Wednesday, December 14, 2011
How do I get along with my stepmother?
The relationship between my stepmother and I is a little unusual. When I first met her, she was practically God to me. She was probably the coolest adult you could ever meet. We would dance around the room together, shove giant wads of gum in our mouths, and laugh hysterically my mother (which I now realize was wrong). She had a million animals, and was extremely kind and loving. We had a fall-out in the two year period of our relationship. The whole thing was definitely my complete fault. I would hang on her and would never let go one minute and completely ignore her another. She wanted to leave because she couldn’t stand me and I understood. But of course she didn’t, I guess I just resented her being around my dad constantly, she could do no wrong and that’s something that I resented as well. After the huge fight, I think it’s been three years since, I made every attempt to contain myself and be nice again (I sound like a witch don’t I?) things went back to normal for a while and then it stirred up again. She wouldn’t let me help with the horses (I always did) and she wasn’t as happy as she used to be. She didn’t wrap me in her arms and call me her baby anymore, she didn’t look ecstatic when I came home from my mothers, she didn’t bring me little surprises (like a piece of candy she found in her purse) I missed that. I thought it was because I’m getting older but I’ve realized that this is something that stepmothers all do at one point or another… overindulging their stepchildren to get them to like them. It wasn’t the dwindling of a flame and just getting used to each other, the way she acted before just stopped. She wasn’t the little kid who would cuddle up to me and watch Sponge bob anymore. So now that I’m much older, I don’t want that, I want to spend a little time with her (because I know she’s very busy),I want to be comfortable around her again.

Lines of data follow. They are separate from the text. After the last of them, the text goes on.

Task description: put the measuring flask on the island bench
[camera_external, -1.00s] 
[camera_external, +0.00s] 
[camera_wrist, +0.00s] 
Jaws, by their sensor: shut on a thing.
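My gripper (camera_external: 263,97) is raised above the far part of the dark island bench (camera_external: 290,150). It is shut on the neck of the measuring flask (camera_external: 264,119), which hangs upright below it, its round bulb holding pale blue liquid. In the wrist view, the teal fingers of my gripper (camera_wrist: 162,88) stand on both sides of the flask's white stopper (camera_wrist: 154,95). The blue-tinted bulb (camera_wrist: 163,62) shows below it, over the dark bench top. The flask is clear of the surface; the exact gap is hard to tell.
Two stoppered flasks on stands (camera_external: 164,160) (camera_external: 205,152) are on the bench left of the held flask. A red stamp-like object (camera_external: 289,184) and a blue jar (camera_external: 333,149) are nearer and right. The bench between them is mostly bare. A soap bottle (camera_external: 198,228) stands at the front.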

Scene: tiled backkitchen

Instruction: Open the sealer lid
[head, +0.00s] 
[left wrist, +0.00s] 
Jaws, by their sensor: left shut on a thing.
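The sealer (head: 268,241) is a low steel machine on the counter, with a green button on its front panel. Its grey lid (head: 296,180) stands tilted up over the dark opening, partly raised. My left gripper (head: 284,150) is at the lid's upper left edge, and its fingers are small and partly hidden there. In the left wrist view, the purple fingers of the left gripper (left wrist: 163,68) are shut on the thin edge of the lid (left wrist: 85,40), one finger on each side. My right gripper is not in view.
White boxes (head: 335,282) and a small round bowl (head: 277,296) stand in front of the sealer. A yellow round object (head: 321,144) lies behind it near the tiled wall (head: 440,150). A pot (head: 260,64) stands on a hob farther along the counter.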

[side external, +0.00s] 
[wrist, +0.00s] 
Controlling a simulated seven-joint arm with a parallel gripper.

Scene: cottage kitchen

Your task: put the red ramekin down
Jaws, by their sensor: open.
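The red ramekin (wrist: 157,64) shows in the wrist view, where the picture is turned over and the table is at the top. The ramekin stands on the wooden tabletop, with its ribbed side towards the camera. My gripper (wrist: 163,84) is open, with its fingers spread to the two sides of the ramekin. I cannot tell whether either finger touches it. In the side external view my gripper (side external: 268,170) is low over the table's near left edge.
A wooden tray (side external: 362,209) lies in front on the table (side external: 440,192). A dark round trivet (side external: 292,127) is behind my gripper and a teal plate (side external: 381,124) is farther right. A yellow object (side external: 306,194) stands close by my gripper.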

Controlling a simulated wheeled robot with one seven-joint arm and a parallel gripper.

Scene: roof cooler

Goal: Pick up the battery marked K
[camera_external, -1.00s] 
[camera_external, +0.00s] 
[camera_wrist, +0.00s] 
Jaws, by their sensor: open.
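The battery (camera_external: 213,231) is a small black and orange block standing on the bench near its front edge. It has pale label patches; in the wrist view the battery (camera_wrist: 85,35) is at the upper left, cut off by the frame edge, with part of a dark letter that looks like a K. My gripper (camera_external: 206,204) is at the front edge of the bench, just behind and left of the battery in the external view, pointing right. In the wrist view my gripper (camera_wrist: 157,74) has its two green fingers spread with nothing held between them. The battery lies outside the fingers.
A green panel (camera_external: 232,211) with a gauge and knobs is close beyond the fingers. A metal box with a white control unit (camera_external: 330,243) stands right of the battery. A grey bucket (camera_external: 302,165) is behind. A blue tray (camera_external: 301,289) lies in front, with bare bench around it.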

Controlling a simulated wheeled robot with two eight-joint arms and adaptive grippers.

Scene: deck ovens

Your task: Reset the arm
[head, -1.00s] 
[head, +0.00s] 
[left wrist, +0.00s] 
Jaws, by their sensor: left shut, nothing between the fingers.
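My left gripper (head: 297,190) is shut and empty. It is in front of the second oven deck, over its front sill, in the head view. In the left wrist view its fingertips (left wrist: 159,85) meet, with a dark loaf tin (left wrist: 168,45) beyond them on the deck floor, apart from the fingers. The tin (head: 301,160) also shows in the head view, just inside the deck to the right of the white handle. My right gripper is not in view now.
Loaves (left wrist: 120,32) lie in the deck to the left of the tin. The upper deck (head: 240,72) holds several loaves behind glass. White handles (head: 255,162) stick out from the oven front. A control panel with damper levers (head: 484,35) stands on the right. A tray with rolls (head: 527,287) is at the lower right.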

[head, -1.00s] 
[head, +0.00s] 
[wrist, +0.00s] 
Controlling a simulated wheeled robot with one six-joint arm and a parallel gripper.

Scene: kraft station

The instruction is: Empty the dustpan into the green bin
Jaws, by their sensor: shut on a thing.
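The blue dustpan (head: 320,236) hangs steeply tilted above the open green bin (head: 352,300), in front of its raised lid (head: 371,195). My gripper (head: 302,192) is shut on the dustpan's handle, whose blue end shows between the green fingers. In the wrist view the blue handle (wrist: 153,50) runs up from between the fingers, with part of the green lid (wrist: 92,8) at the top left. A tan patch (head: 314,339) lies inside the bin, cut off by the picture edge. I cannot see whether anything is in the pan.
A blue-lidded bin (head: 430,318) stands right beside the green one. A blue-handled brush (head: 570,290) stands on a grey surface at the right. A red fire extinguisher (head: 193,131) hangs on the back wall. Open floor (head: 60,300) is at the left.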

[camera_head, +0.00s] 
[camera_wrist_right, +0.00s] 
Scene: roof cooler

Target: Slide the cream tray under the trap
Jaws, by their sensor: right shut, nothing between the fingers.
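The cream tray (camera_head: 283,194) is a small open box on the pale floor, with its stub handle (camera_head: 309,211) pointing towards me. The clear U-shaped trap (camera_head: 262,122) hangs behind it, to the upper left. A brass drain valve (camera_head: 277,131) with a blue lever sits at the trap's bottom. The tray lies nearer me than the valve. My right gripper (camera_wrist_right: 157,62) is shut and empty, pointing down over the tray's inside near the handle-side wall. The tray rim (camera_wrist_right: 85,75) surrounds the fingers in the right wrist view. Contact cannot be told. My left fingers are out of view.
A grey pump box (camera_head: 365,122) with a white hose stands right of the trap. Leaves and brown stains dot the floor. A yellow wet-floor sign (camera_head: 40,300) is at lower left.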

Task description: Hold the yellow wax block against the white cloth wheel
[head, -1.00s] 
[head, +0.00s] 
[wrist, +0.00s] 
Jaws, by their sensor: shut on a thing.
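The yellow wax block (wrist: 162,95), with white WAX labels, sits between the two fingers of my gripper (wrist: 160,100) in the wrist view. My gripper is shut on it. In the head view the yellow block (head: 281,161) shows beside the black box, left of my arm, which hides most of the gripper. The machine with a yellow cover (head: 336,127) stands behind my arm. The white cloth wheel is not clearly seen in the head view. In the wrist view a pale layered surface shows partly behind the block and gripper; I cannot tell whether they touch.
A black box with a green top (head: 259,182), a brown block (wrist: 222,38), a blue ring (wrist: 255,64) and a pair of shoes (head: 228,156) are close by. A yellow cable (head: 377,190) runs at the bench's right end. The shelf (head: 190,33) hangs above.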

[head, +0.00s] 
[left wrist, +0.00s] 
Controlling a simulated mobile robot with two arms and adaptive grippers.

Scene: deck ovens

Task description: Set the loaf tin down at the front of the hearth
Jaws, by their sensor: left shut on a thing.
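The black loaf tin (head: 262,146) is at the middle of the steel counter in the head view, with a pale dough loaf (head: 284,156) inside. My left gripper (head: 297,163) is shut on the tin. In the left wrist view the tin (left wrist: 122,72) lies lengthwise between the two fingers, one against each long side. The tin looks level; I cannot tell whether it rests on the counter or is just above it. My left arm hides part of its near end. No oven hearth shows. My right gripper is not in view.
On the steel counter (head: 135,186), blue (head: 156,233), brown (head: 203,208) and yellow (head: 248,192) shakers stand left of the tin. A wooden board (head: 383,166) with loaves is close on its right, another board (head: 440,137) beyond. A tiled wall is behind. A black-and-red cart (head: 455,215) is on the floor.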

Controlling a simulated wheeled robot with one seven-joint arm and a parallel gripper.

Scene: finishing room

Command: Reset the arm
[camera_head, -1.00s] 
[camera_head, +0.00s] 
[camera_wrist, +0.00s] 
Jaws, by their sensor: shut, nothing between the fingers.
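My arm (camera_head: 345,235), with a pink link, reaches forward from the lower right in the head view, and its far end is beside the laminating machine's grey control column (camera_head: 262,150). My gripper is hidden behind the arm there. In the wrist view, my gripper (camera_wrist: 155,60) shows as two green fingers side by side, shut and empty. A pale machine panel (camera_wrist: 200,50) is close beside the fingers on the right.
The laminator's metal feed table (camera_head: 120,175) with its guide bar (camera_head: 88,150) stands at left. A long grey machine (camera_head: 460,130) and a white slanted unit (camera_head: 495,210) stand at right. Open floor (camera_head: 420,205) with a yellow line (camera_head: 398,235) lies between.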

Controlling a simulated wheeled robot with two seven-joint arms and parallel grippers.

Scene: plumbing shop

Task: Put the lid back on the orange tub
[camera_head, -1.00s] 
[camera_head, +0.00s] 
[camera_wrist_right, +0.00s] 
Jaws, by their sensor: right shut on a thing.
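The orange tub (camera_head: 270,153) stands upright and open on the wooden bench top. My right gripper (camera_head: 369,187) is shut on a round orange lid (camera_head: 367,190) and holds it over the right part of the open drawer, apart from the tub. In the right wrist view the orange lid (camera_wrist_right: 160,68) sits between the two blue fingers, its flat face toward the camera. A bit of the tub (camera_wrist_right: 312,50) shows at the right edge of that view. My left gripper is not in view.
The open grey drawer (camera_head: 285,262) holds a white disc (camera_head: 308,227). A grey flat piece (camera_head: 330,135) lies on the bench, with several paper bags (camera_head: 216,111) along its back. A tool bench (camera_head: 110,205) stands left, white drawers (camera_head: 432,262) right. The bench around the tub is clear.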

I feel like such an idiot because I’m the one who’s trying to win her affection, and bending over backwards for her so she’ll like me. Isn’t it supposed to be the opposite? I try so hard to look incredibly happy when I see her but she just says “hi” in a very monotone voice and hugs me. Am I asking too much? What can I do to make me feel comfortable around her again? I know I should talk to her, but she makes me feel so helpless. HELP!